DIRECTIONS:
In the data below, locate each line with the word "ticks" and list it.

* BEGIN SOURCE EXCERPT *

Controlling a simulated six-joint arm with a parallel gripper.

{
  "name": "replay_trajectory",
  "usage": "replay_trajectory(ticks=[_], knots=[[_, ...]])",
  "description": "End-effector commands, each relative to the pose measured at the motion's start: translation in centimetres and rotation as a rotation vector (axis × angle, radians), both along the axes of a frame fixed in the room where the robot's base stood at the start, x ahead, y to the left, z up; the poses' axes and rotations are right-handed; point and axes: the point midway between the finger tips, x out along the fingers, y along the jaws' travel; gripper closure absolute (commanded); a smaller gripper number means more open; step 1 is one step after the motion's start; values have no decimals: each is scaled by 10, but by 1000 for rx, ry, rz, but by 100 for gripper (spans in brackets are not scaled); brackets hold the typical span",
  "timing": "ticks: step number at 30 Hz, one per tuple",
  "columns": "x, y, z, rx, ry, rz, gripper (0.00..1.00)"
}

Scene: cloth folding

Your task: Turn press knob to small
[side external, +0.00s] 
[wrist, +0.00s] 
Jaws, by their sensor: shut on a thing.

* END SOURCE EXCERPT *

COMPLETE OUTPUT:
  "usage": "replay_trajectory(ticks=[_], knots=[[_, ...]])",
  "timing": "ticks: step number at 30 Hz, one per tuple",

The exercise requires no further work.